Internal Communications during Change

Successful internal communication depends on:

  • Providing reliable, easily accessed technology dedicated to communication, for example, an intranet
  • Including the people affected by change early on in the decision-making process
  • Recognizing the power of rumor and the need to be clear, consistent, and responsive in communication
  • Personalizing communication to keep information relevant to different groups, functions, or business units 
  • Tracking and measuring the effect of communications, making adjustments as needed.

Clearly, those criteria can be met only if the leaders of change at every level understand the reasons for the change and are comfortable dealing with questions and concerns.

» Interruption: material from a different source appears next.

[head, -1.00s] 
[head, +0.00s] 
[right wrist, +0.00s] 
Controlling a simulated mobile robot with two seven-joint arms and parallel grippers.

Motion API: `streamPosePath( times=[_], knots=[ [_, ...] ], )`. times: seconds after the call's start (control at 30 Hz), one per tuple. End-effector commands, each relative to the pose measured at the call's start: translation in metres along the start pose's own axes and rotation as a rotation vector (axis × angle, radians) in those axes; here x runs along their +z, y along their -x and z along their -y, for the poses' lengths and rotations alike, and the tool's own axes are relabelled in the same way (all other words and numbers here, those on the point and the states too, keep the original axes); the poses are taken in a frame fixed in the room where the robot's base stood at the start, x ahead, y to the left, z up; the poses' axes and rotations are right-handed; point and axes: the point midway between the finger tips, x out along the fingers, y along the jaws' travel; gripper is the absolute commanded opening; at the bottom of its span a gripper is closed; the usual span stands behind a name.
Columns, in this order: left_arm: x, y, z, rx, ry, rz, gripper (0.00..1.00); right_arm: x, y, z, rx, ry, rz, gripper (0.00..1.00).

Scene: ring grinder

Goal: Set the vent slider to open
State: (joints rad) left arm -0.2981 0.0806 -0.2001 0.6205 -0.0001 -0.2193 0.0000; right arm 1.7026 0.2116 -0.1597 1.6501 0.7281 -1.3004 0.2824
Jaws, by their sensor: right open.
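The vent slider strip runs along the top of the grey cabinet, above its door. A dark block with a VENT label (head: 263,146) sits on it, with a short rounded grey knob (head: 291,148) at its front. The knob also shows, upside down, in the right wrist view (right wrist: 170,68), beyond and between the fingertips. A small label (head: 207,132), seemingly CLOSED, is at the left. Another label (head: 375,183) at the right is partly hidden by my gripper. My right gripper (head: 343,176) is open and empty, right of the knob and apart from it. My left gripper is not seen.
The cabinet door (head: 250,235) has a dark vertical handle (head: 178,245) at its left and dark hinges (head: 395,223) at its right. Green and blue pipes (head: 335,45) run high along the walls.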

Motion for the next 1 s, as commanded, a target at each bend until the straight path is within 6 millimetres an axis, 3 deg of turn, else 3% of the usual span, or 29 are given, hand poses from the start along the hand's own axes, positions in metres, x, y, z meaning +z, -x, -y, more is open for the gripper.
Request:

External Communications during Change

Internal changes in a company may affect business partners, vendors, and customers through resulting changes in pricing, products or services, supply chains, and priorities. Part of managing changing is anticipating those outside impacts as much as possible. Successful external communication depends on:

  • Coordination with marketing, public relations, and the executive suite, with a single individual designated as the spokesperson
  • A clear and uniform message that goes out through as many channels as necessary to reach the external people affected
  • Good timing; you don’t want the rumor mill starting before you have your message ready
  • Consideration of how the company might lessen the impact of the change; for example, a substantial price increase.

Home Truths about Communication during Change

In a report titled The Inconvenient Truth About Change Management, McKenzie and Company offered the following home truths, among others:

  • Messages about change that work for or sound good to the executive suite won’t necessarily fair the same when presented to employees or customers because their motivations are different.
  • People are not always motivated by money, either it’s gain or its loss, but more often by the desire for a purpose and by the need for fairness. Communications about change will fail if they ignore those basic needs.
  • The more people are involved in a decision, the more they are committed to it. Part of the benefit of their involvement is they “write their own story”—that is, they come up with their own compelling message about why change is right.